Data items
===============

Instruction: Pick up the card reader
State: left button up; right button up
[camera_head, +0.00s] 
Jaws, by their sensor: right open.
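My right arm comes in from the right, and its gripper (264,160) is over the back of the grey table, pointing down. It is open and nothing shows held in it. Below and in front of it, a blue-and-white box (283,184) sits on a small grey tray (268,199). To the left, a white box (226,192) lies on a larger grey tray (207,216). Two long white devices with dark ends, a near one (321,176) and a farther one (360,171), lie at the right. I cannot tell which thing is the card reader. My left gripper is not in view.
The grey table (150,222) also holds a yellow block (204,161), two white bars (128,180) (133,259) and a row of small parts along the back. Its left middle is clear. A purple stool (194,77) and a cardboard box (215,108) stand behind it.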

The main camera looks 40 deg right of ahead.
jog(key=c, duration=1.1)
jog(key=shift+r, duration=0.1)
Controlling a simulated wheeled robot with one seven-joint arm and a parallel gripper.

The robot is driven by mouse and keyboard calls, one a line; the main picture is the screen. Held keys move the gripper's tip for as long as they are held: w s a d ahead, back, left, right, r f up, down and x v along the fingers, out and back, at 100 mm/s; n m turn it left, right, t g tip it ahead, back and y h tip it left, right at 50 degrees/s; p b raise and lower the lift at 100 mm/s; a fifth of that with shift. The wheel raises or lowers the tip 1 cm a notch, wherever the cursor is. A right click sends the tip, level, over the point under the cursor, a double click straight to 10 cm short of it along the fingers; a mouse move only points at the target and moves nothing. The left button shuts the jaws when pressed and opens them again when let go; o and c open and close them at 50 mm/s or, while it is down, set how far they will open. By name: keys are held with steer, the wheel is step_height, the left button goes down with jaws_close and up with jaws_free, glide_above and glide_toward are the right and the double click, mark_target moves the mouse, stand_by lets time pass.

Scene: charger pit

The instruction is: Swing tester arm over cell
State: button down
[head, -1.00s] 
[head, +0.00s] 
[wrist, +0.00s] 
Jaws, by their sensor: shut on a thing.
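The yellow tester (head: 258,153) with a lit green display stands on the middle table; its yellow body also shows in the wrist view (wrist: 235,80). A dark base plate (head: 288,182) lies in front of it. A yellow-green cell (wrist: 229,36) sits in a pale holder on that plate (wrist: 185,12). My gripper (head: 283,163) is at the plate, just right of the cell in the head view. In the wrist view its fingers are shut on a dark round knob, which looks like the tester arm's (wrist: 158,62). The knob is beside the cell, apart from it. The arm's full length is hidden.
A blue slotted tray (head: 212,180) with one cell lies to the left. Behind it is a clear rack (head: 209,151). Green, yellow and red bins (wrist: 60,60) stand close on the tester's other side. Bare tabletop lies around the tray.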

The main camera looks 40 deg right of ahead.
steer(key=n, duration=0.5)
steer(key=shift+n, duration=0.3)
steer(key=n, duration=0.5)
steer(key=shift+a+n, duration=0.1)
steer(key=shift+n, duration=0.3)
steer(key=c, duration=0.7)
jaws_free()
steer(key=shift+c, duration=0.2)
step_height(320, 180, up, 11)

===============

> _What the exercise asks_:
Quote the data above from the line containing "Jaws, by their sensor: right open." to the line containing "Controlling a simulated", inclusive, and stop.

> _Answer to this problem_:
Jaws, by their sensor: right open.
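My right arm comes in from the right, and its gripper (264,160) is over the back of the grey table, pointing down. It is open and nothing shows held in it. Below and in front of it, a blue-and-white box (283,184) sits on a small grey tray (268,199). To the left, a white box (226,192) lies on a larger grey tray (207,216). Two long white devices with dark ends, a near one (321,176) and a farther one (360,171), lie at the right. I cannot tell which thing is the card reader. My left gripper is not in view.
The grey table (150,222) also holds a yellow block (204,161), two white bars (128,180) (133,259) and a row of small parts along the back. Its left middle is clear. A purple stool (194,77) and a cardboard box (215,108) stand behind it.

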The main camera looks 40 deg right of ahead.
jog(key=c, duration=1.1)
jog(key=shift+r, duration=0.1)
Controlling a simulated wheeled robot with one seven-joint arm and a parallel gripper.

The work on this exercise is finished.